Mais le moyen d’être compris lorsqu’on parle au nom de la vérité ? Si nous faisons l’éloge de quelqu’un : — Ah ! nous dit-on, monsieur un tel est donc votre ami ? — Non, je ne le connais pas. — Si nous hasardons une critique : — Ah ! dit-on, vous en voulez donc bien à cette personne-là ? — Moi ! au contraire, je lui trouve beaucoup de talent. — Eh bien ! vous avez dit que son dernier ouvrage était mauvais ; pourquoi cela ? — Parce que j’ai trouvé que son dernier ouvrage était mauvais. — D’autres personnes disent : — On ne peut vraiment pas compter sur le vicomte de Launay. Tantôt il vous loue, tantôt il vous blâme ; on ne sait jamais s’il est pour vous ou contre vous… — Nous allons vous le dire : il n’est ni pour vous ni contre vous ; il approuve ce qui est bien, il blâme ce qui est mal, sans s’inquiéter du plaisir ou du chagrin que cela peut vous faire.
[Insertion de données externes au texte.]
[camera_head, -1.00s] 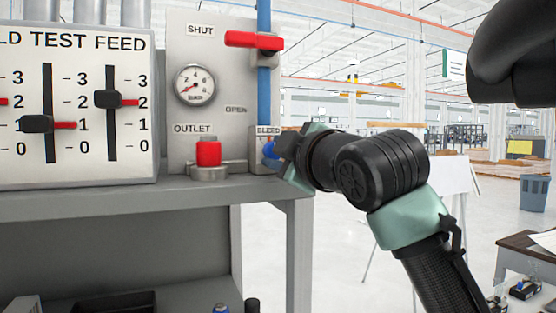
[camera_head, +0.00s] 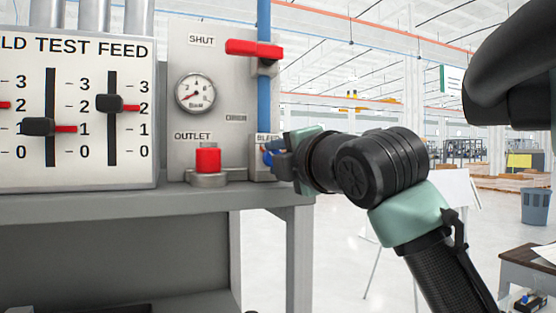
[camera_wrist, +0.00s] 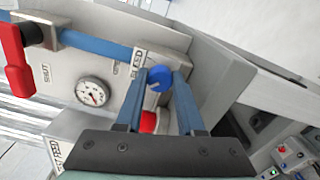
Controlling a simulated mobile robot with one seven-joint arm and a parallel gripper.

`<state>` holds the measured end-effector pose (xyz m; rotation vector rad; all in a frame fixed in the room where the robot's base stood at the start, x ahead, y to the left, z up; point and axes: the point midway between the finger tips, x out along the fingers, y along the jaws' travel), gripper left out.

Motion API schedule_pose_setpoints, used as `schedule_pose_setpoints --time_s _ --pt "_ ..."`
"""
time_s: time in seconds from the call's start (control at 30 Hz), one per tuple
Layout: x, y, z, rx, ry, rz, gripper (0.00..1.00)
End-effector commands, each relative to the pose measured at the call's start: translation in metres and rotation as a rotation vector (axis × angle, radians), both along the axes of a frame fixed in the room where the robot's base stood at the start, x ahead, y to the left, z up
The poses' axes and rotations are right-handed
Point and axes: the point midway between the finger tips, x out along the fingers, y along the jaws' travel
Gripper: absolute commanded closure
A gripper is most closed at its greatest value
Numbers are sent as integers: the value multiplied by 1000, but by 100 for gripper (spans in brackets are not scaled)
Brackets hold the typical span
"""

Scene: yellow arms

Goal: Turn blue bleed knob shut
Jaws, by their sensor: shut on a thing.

Mais, dans ce pays de camaraderie et de coterie, l’indépendance est un scandale, la justice une monstruosité ; un homme qui n’a pas de préventions a l’air d’un sot qui n’a pas d’opinions. Si vous critiquez une chose, vous n’avez d’excuse que par la malveillance. Si l’on vous connaît quelque raison de haïr la personne que vous blâmez, on vous comprend tout de suite, et elle-même n’a garde de se fâcher ; elle sait que vous êtes placé de manière à voir en mal tout ce qu’elle fait ; elle regarderait même votre admiration comme une marque de mépris qu’elle ne mérite pas ; les violents outrages de la calomnie l’irritent moins que les éloges froids de l’impartialité. On s’écrie depuis des siècles : « Est-il rien de plus révoltant que l’injustice ? « Nous répondrons : « Oui, il y a quelque chose de plus révoltant, c’est la justice ! » Elle indigne tout le monde également : d’abord les ennemis de celui que vous vantez, qui ne vous pardonnent pas d’admirer ce qu’ils détestent, et puis les amis qui trouvent que vous n’en dites jamais assez. Ah ! c’est une rude tâche que la nôtre ! Heureusement nous avons les ridicules de tous pour nous amuser ; et dans nos jours de colère, nous nous désarmons nous-même en riant.